JUNEAU (AP) A halibut subsistence fishery has drawn interest from thousands of people.
About 8,500 people have obtained certificates to participate in the subsistence fishery since they became available in mid-May.
Federal and tribal officials say for the most part the program has run smoothly.
''Most people are real excited about it, said Gordon Jackson, Tlingit-Haida Central Council business and economic development manager. ''There's a lot of people applying for it.''
The long-awaited halibut subsistence regulations, which took effect May 15, allow members of eligible rural communities and tribes to catch 20 halibut per day, year-round, using no more than 30 hooks per day. The regulations, which were created by the North Pacific Fishery Management Council, grant eligibility to 117 communities and 120 tribal groups.
The North Pacific council is a federal, state and industry group that sets regulations for fisheries in U.S. waters off the coast of Alaska.

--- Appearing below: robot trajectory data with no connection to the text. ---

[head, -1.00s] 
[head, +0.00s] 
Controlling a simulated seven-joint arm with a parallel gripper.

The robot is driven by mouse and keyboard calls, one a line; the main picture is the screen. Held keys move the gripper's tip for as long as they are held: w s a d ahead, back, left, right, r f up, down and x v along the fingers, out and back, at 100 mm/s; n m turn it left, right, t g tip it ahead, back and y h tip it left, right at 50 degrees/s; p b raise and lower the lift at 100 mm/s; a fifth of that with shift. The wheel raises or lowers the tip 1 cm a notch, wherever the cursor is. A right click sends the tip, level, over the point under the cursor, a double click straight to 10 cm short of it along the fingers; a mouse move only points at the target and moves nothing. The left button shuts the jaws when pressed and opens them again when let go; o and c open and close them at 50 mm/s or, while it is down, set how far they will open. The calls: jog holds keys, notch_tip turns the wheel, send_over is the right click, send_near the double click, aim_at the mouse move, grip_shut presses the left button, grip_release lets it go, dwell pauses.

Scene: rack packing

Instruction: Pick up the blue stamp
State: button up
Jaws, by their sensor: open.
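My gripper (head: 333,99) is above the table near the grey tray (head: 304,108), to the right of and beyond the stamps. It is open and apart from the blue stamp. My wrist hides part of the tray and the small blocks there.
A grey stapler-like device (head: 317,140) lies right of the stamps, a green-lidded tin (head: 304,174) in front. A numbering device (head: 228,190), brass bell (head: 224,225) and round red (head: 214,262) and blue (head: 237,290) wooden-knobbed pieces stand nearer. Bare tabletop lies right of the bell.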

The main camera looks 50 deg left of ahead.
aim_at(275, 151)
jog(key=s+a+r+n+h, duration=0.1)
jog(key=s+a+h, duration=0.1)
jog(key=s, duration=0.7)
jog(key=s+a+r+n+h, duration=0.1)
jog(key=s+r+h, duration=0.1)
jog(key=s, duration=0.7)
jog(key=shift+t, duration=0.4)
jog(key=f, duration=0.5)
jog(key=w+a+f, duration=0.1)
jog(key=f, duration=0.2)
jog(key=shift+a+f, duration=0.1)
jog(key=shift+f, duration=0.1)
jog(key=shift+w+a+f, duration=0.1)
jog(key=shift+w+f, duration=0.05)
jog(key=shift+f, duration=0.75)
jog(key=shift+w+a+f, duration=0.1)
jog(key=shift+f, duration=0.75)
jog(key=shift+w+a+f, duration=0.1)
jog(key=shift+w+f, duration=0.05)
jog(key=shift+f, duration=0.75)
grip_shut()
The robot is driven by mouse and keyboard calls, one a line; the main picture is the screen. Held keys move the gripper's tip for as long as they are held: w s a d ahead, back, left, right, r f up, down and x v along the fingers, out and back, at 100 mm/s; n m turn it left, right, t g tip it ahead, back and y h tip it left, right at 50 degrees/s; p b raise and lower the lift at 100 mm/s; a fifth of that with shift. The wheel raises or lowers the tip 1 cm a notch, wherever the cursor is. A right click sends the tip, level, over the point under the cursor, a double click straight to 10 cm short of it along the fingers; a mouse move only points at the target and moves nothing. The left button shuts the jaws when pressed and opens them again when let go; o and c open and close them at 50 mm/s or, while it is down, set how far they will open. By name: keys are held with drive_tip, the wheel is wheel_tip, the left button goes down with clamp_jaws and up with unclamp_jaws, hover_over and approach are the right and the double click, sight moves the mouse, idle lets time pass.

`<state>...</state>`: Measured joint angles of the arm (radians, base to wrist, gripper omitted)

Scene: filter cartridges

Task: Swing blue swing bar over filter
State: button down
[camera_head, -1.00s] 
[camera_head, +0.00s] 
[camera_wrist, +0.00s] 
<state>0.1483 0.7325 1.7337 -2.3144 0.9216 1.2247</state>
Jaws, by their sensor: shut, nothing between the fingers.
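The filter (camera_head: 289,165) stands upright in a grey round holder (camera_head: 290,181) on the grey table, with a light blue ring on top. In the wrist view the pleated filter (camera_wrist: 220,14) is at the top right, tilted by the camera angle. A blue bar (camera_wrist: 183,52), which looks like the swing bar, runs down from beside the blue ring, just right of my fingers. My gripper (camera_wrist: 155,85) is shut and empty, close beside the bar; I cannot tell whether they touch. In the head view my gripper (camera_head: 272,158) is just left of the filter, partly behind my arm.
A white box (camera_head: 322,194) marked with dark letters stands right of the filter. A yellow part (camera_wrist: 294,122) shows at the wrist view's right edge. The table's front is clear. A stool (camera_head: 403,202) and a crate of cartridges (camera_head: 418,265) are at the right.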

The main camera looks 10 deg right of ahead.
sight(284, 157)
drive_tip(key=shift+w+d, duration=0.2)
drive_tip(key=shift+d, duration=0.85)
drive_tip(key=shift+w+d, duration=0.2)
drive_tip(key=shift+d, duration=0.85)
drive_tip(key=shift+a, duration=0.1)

In Juneau, some members of the Tlingit-Haida Central Council are unhappy with the boundaries within which halibut subsistence fishing is allowed, Jackson said. He said the fuel costs for traveling to the approved subsistence fishing waters north of Berners Bay, more than 40 miles from downtown, are steep.
Al McKinley, vice president of the Tlingit-Haida Community Council, Juneau's local tribal organization, said the regulations are meant to allow for customary and traditional use. He said Juneau's Natives are used to fishing for halibut off north Douglas Island and south Shelter Island, and it's not safe for the ones with smaller boats to travel all the way to Berners Bay for subsistence fishing.
The boundaries are based on criteria for nonsubsistence areas established by state and federal officials, said Phil Smith, program administrator for the National Oceanic and Atmospheric Administration's restricted access management program in Alaska.
Smith said the council will consider proposals to amend the program.
Another issue is compensation. The rules allow participants to receive up to $400 per year in noncommercial compensation for the customary sharing of the fish. Smith said the North Pacific council members are monitoring the program closely to be sure no one takes improper advantage of the provision.
It's unclear so far how many halibut have been caught under the program. Smith said the state Department of Fish and Game will survey certificate-holders at the end of the year to estimate how many fish were caught.